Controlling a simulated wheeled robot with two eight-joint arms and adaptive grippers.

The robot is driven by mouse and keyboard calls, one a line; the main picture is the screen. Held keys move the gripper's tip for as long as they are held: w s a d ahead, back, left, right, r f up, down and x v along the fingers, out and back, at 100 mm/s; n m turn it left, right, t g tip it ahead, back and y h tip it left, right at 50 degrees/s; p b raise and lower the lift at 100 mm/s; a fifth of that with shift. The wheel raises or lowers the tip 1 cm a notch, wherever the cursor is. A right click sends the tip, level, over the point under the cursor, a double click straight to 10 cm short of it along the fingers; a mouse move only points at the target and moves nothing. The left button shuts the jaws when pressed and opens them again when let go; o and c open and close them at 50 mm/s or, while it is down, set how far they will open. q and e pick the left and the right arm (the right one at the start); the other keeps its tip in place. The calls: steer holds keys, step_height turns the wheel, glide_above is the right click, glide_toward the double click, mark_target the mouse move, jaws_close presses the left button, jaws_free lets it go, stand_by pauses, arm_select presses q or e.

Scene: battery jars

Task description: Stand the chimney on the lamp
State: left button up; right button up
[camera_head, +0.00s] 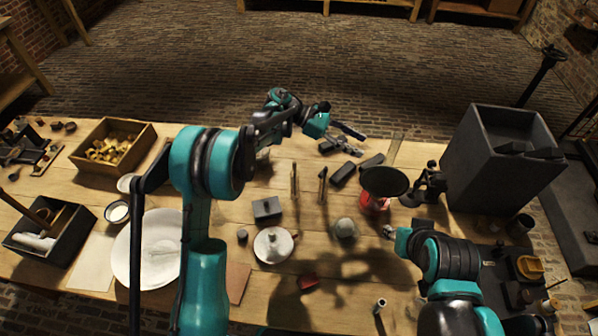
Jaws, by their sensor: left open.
☆ ☆ ☆ ☆ ☆ ☆ ☆
What is needed: Quote the preceding listing precisely and completely, omitting its images.

Task response:
Controlling a simulated wheeled robot with two eight-joint arms and adaptive grippers.

The robot is driven by mouse and keyboard calls, one a line; the main picture is the screen. Held keys move the gripper's tip for as long as they are held: w s a d ahead, back, left, right, r f up, down and x v along the fingers, out and back, at 100 mm/s; n m turn it left, right, t g tip it ahead, back and y h tip it left, right at 50 degrees/s; p b raise and lower the lift at 100 mm/s; a fifth of that with shift. The wheel raises or lowers the tip 1 cm a notch, wherever the cursor is. A right click sends the tip, level, over the point under the cursor, a double click straight to 10 cm short of it along the fingers; a mouse move only points at the target and moves nothing. The left button shuts the jaws when pressed and opens them again when let go; o and c open and close them at 50 mm/s or, while it is down, set how far they will open. q and e pick the left and the right arm (the right one at the start); the other keeps its tip in place. The calls: steer holds keys, step_height turns the wheel, glide_above is the right click, glide_toward the double click, mark_target the mouse move, jaws_close presses the left button, jaws_free lets it go, stand_by pauses, arm_select presses q or e.

Scene: battery jars

Task description: Stand the chimney on the lamp
State: left button up; right button up
[camera_head, +0.00s] 
Jaws, by their sensor: left open.

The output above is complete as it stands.